Goal :: Skip every image and restate the data word for word.
::: Dataset content :::
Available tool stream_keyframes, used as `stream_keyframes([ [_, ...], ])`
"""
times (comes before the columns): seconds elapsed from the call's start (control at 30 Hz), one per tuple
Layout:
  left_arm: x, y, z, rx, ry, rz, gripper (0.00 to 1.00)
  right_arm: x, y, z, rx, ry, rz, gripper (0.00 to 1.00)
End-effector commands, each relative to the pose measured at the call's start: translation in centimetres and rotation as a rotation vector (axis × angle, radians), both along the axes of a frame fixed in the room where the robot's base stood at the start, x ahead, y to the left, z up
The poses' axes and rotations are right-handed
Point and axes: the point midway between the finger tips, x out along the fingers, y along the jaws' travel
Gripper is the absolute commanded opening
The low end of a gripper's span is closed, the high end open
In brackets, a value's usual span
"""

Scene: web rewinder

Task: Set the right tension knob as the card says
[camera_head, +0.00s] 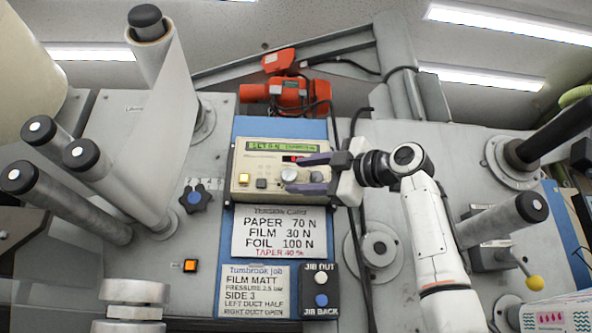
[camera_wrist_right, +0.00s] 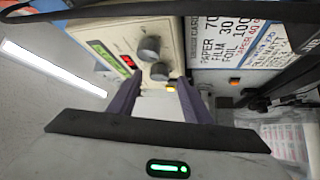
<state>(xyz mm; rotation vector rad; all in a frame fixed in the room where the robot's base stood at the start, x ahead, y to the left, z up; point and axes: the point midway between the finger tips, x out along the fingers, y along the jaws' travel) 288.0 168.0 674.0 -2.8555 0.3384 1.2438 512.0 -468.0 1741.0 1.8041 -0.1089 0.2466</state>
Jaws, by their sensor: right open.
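The tension controller (camera_head: 262,165) is a beige box with a green display (camera_head: 283,145) whose text I cannot read surely. A grey knob (camera_head: 289,175) shows on its face; the wrist view shows two knobs, one (camera_wrist_right: 150,48) beyond the other (camera_wrist_right: 159,72). My right gripper (camera_head: 298,174) is open, its purple fingers reaching in from the right, above and below the knob in the head view. I cannot tell whether they touch it. The tension card (camera_head: 280,232) below reads paper 70 N, film 30 N, foil 100 N, taper 40 %. My left gripper is out of view.
The job card (camera_head: 252,289) reads film matt, side 3. A jib button box (camera_head: 321,290) is beside it. A dark star knob (camera_head: 195,198) and grey rollers (camera_head: 75,187) stand at left. An orange hoist (camera_head: 290,95) hangs above; a black cable passes near the gripper.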

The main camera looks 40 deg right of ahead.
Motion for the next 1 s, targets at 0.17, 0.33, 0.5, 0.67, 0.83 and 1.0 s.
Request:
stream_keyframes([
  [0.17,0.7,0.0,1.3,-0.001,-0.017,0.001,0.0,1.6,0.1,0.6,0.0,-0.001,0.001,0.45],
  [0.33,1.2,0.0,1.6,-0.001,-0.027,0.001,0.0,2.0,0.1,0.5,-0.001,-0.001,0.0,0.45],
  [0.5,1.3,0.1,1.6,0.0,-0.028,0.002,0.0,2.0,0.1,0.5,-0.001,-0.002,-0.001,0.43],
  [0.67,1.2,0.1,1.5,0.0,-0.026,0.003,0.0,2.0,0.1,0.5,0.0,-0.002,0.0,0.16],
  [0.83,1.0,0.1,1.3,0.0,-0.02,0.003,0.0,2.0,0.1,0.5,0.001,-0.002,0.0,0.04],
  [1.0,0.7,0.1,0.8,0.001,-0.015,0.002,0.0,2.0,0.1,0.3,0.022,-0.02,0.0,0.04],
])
:::
Solution to this problem ::
Available tool stream_keyframes, used as `stream_keyframes([ [_, ...], ])`
"""
times (comes before the columns): seconds elapsed from the call's start (control at 30 Hz), one per tuple
Layout:
  left_arm: x, y, z, rx, ry, rz, gripper (0.00 to 1.00)
  right_arm: x, y, z, rx, ry, rz, gripper (0.00 to 1.00)
End-effector commands, each relative to the pose measured at the call's start: translation in centimetres and rotation as a rotation vector (axis × angle, radians), both along the axes of a frame fixed in the room where the robot's base stood at the start, x ahead, y to the left, z up
The poses' axes and rotations are right-handed
Point and axes: the point midway between the finger tips, x out along the fingers, y along the jaws' travel
Gripper is the absolute commanded opening
The low end of a gripper's span is closed, the high end open
In brackets, a value's usual span
"""

Scene: web rewinder

Task: Set the right tension knob as the card says
[camera_head, +0.00s] 
[camera_wrist_right, +0.00s] 
<state>(xyz mm; rotation vector rad; all in a frame fixed in the room where the robot's base stood at the start, x ahead, y to the left, z up; point and axes: the point midway between the finger tips, x out along the fingers, y along the jaws' travel) 288.0 168.0 674.0 -2.8555 0.3384 1.2438 512.0 -468.0 1741.0 1.8041 -0.1089 0.2466</state>
Jaws, by their sensor: right open.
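The tension controller (camera_head: 262,165) is a beige box with a green display (camera_head: 283,145) whose text I cannot read surely. A grey knob (camera_head: 289,175) shows on its face; the wrist view shows two knobs, one (camera_wrist_right: 150,48) beyond the other (camera_wrist_right: 159,72). My right gripper (camera_head: 298,174) is open, its purple fingers reaching in from the right, above and below the knob in the head view. I cannot tell whether they touch it. The tension card (camera_head: 280,232) below reads paper 70 N, film 30 N, foil 100 N, taper 40 %. My left gripper is out of view.
The job card (camera_head: 252,289) reads film matt, side 3. A jib button box (camera_head: 321,290) is beside it. A dark star knob (camera_head: 195,198) and grey rollers (camera_head: 75,187) stand at left. An orange hoist (camera_head: 290,95) hangs above; a black cable passes near the gripper.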

The main camera looks 40 deg right of ahead.
Motion for the next 1 s, targets at 0.17, 0.33, 0.5, 0.67, 0.83 and 1.0 s.
Request:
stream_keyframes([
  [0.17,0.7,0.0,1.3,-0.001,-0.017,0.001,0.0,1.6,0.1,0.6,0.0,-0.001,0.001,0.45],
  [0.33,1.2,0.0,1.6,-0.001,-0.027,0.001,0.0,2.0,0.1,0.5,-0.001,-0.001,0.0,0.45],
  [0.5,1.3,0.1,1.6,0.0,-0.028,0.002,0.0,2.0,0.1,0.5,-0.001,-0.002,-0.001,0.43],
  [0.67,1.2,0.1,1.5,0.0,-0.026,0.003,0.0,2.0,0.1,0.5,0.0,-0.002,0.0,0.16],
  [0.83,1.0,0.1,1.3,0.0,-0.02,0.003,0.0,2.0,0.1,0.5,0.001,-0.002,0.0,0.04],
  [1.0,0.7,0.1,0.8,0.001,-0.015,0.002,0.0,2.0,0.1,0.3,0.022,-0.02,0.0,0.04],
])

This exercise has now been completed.